Planned new criminal offence assumes guilt, say experts
Taxpayers who fail to declare assets held overseas face tough new sanctions that include a strict liability criminal offence, under HMRC proposals that have been strongly criticised by tax professionals as “draconian”.
Two consultation documents lay out plans to strengthen civil deterrents against evasion by broadening and modernising the scope of the offshore penalties regime and introducing measures aimed at preventing evaders moving their offshore assets from one jurisdiction to another – which could see the suspension of the 20-year investigation limit on tax affairs.
The Revenue also intends to introduce the crime of failing to declare taxable offshore income, which, like many other tax offences, would not require demonstration of mens rea (guilty mind).
Phil Berwick, partner at law firm Irwin Mitchell, accused the tax department of attempts to “impose a draconian civil penalty regime with a statutory presumption of guilt” and of “seeking to re-write the rules on offshore penalties before there has been an opportunity to establish the effectiveness of the current regime”.
Berwick’s concerns were echoed by Andrew Watters, tax specialist at legal adviser Thomas Eggar, who claimed the strict liability offence put forward by the taxman will remove the relieve the state of the onus of proof.
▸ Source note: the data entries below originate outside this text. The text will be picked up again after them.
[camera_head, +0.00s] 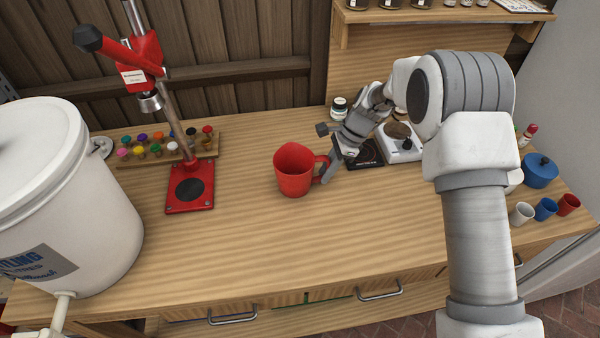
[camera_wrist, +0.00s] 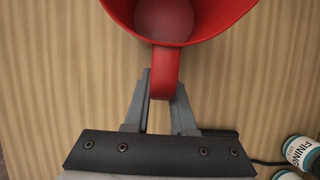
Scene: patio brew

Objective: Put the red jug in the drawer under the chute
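The red jug (camera_head: 293,172) stands upright near the middle of the wooden worktop, its handle toward the right. In the wrist view the jug (camera_wrist: 208,28) is at the top, with its handle between my fingers. My gripper (camera_head: 327,172) is at the handle, and in the wrist view its fingers (camera_wrist: 163,92) close against both sides of it. I cannot tell whether the jug's base touches the worktop. Drawer fronts with metal handles (camera_head: 232,319) (camera_head: 380,292) show along the front edge. The chute is not recognisable, and the drawer interiors are hidden.
A white bucket (camera_head: 70,190) stands at left, beside a red lever press (camera_head: 190,190) and a rack of coloured caps (camera_head: 150,152). A scale (camera_head: 400,147) is behind my arm. Small cups (camera_head: 545,208) and a blue pot (camera_head: 540,170) are at right. The front middle worktop is clear.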

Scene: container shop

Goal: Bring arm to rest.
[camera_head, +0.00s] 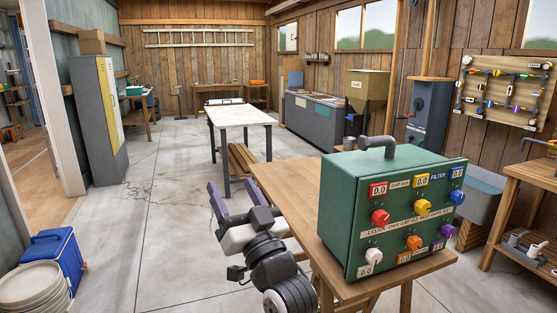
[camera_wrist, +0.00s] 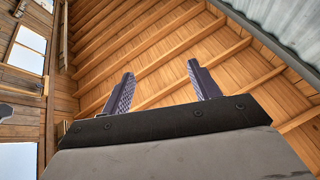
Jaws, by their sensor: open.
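My gripper (camera_head: 235,196) is at the lower middle of the head view, left of the small wooden table. Its two purple fingers stand apart with nothing between them. In the wrist view my gripper (camera_wrist: 160,90) shows open and empty, its fingers set against the wooden ceiling. My arm comes up from the bottom of the head view, bent close beside the table's left edge. It seems clear of the table, though the gap is hard to judge.
A green control box (camera_head: 345,185) with coloured knobs stands on the wooden table (camera_head: 283,190). A white-topped table (camera_head: 240,114) is farther back. Concrete floor (camera_head: 150,220) is free between.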

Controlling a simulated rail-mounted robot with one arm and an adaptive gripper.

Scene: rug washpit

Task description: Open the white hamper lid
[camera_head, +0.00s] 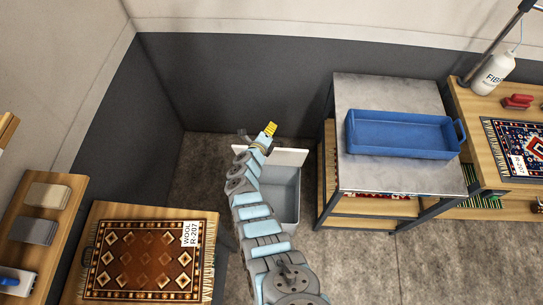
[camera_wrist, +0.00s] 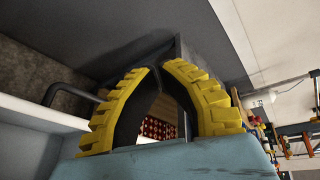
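The white hamper (camera_head: 287,203) stands on the floor between the rug table and the steel-topped bench. Its white lid (camera_head: 290,157) is raised at the back, and the pale grey inside shows. My arm crosses in front of the hamper's left part and hides it. My gripper (camera_head: 271,129) is at the far side of the raised lid, just above its edge. In the wrist view, its yellow ribbed fingertips (camera_wrist: 160,68) come together with nothing seen between them. A white panel, apparently the lid (camera_wrist: 42,112), lies to the left with a dark bar handle (camera_wrist: 62,90), clear of the fingers.
A steel-topped bench (camera_head: 385,90) with a blue tray (camera_head: 402,135) stands close on the right. A patterned rug (camera_head: 150,259) lies on a wooden table at the front left. Dark wall panelling (camera_head: 235,85) is close behind the gripper. Bare floor (camera_head: 355,265) shows at the front right.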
“HMRC proposal will mean the current civil approach of ‘guilty until proven innocent’ will also apply to a criminal charge, he said. “ This is a further significant tilting of the balance of rights and obligations between state and citizen.”
The Chartered Institute of Taxation believes the creation the new offence “would be a hugely controversial step”. The professional body’s Gary Ashford said, “Strict liability offences have, up until now, mostly been used for matters with immediate risk to the public, such as speeding or selling contaminated food. It’s hard to see how non-declaration of tax fits into this category.”
He added, “The government must recognise that, while some taxpayers actively seek to hide their income, there will be individuals who make mistakes in their financial affairs without intending to act wrongly. Not everyone who under-declares their tax is acting with criminal intent.”
Law firm Pinsent Masons’ litigation head, James Bullock, questioned the necessity of the proposed measures.
“The Revenue has more powers in its arsenal – and greater funding – than ever before, and the tax take through its investigations is at a record level. Considering the success the department is having in cracking down on tax evasion, there doesn't seem to be the public policy requirement for extra powers,” said Bullock.
“The detailed proposals are more moderate than many had feared, but the principle remains that individuals shouldn’t lose their liberty because they have been careless or forgetful or allowed themselves to be misled over what taxes they had to pay.”
Ronnie Ludwig, partner at Saffery Champness chartered accountants, also expressed doubt, saying, “Whether these new measures will actually be effective in getting evaders to pay up is anyone’s guess. The results to date of HMRC’s wider efforts to tackle evasion using existing measures have fallen far short of expectations.
“The threat of handcuffs represents more of a new scare tactic than anything else, as truly hardened evaders are likely to continue to ignore the taxman.”